Axie Infinity is the most notorious example of this. Still considered one of the top Web3 games, the game’s economy has had a rough time—something its chart suggests.
Its economic structure had created a positive feedback loop where tokens were constantly being pumped into the economy with nowhere to be spent. Players could earn SLP, the game’s token, by playing the game or by loaning their axies to other players. Once they earned SLP they had two options: sell their SLP or breed more axies to produce more SLP. This is a sure fire way to create inflation which saw the SLP token drop from $0.39 to $0.01 in just a month.
“By design the Axie economy will be dependent on new entrants,” the Axie Infinity whitepaper admits. To many, this is the definition of a ponzi scheme.
Sky Mavis, the developers of Axie Infinity, attempted to fix the mess that they’d made by adjusting how the economy functioned. Unfortunately, before they could put the wheels back on the wagon they were hacked for over half a billion dollars.
This isn’t an outlier. Both StepN and Illuvium had similar fates with many gamers losing trust in Web3. The founder of Atari, Nolan Bushnell, said that the hatred many gamers have for crypto comes from play-to-earn games pioneering Web3 gaming.
Clearly, the industry needs to learn from its mistakes. Fortunately, Reality Metaverse is one Web3 project pioneering a new sustainable economic model for blockchain gaming.
Reality Metaverse is creating a multi-game ecosystem that uses a sustainable revenue sharing model. Landlord GO, the first game they’ve launched, is a property investing simulator with 30% of the in-app purchases corresponding to the holders of the NFT.
“Reality Metaverse is at a significant stage, having successfully tested our concept with Landlord GO,” Maciej Burno, Head Of Project at Reality Metaverse, said. “Our marketplace is thriving, with a great user experience and a solid model for game developers.”
The model here is sharing the revenue Reality Metaverse is making, rather than creating value out of thin air.
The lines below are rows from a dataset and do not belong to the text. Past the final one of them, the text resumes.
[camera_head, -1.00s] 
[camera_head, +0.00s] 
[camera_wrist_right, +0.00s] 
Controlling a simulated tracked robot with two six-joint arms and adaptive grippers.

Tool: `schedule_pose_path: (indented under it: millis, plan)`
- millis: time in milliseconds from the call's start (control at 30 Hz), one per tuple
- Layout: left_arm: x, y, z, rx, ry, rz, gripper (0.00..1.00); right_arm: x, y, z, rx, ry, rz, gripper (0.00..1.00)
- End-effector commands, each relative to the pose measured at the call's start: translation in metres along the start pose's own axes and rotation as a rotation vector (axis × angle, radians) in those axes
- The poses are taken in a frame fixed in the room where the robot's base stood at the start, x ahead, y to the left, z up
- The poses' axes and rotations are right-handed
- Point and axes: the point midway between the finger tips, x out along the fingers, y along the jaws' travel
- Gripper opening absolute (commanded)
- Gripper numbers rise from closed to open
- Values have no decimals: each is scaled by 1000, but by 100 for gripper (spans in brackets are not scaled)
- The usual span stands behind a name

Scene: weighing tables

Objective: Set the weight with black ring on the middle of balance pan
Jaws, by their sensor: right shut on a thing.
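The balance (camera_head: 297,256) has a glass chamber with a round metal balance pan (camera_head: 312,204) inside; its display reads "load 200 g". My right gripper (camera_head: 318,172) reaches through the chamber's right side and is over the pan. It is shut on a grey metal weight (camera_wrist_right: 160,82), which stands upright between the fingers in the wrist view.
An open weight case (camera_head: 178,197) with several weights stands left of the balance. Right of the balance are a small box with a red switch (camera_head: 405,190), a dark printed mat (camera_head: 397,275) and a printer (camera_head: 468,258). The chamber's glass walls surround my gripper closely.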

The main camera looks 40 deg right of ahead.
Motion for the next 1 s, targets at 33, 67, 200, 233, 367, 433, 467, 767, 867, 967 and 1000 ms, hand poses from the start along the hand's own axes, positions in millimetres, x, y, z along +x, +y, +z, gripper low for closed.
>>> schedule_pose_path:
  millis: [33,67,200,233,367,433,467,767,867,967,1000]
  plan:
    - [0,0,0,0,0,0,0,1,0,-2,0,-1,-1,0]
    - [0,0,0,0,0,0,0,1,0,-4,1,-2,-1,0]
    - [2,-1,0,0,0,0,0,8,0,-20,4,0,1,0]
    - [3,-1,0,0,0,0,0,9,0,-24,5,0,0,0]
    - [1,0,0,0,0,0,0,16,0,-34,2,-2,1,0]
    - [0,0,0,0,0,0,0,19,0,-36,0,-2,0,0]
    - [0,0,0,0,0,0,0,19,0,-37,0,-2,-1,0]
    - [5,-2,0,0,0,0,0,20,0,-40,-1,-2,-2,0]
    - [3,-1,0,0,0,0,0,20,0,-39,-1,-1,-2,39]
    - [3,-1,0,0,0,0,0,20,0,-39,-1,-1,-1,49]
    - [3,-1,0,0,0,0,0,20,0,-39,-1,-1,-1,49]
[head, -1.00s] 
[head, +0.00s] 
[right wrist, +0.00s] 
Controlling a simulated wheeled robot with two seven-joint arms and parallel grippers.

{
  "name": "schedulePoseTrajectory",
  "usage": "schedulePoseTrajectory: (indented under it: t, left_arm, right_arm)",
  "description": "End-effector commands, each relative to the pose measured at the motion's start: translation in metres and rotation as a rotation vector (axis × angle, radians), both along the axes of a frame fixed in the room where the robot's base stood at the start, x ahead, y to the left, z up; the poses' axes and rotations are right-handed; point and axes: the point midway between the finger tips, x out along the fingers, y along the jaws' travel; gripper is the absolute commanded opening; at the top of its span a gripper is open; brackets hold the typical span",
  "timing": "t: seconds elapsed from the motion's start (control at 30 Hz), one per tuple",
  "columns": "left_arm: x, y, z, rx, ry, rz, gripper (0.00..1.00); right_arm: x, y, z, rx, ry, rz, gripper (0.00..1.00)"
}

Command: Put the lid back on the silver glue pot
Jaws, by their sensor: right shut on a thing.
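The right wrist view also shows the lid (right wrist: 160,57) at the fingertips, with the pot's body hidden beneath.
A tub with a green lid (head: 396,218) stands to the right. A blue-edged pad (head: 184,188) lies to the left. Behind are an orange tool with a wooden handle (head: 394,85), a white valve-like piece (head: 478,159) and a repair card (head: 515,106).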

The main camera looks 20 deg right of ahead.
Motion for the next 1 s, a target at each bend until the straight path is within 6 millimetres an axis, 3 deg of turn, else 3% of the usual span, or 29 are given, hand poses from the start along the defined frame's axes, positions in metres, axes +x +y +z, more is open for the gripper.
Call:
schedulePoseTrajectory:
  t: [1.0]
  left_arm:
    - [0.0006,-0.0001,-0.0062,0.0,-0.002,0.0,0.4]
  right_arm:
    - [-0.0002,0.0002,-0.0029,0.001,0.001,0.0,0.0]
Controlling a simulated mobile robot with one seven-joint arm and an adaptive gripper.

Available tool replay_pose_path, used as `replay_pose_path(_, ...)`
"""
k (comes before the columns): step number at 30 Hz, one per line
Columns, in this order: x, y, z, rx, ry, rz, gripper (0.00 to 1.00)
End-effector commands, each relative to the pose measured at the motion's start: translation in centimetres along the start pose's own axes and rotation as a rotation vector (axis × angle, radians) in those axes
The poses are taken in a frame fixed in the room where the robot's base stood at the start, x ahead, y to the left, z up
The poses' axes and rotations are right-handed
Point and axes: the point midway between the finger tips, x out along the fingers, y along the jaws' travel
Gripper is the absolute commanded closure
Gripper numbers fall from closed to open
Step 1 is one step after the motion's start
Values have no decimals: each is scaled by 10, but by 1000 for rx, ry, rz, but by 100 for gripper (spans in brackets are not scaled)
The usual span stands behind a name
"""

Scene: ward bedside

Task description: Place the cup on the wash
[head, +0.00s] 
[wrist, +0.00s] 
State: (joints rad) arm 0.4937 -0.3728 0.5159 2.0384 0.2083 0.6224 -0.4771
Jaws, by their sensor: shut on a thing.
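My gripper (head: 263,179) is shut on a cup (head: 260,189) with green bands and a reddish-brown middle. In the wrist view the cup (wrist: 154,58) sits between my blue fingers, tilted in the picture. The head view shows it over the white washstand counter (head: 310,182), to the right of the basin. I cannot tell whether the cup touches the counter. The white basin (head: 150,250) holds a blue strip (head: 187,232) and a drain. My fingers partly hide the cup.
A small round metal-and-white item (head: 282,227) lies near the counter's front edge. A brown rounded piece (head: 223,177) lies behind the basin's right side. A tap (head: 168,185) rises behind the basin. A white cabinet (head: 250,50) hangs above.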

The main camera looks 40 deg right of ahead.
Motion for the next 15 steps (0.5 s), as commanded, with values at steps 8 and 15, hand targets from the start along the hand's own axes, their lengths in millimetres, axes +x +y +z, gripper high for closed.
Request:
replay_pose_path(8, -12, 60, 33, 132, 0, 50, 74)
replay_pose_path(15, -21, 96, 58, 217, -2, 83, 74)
But, they haven’t completely discarded the play-to-earn model but instead put stabilizers on it.
If you log into Landlord GO every day for 30 days then you are rewarded with a loot box. Inside these boxes are in-game items, tokens, or NFTs. Reality Metaverse monetizes this further by requiring players to sign up to their website or claim the loot box through a partner website which brings in extra funds through advertising and partnership deals—these loot boxes are a cut of this extra money. The company managed to reach a 7.5% conversion from web2 players to web3.
Offering free items, tokens, and NFT is of course a great incentive to keep playing a game. And active users (also known as retention users) are great for business and will help the game rank higher on app stores thus bringing in more money.
Reality Metaverse have clearly proven their revenue sharing concept to be a success. Landlord GO has a strong community with millions of players, the next logical step is to expand their ecosystem.
“We have eight additional games in development and plan to collaborate with external developers.” Burno explained, “this diversified strategy not only enhances the value of our NFTs but also ensures a more stable and sustainable ecosystem.”
As more games are added, this model will be stress tested more and more. Many Web3 games, such as Axie Infinity, were able to thrive for a while but longevity is the real test. Thankfully, Reality Metaverse is seemingly taking a sustainable approach compared to games gone by.
“This step is crucial in demonstrating the full potential of our ecosystem and moving closer to our vision of a community-driven, sustainable gaming platform,” Burno finished.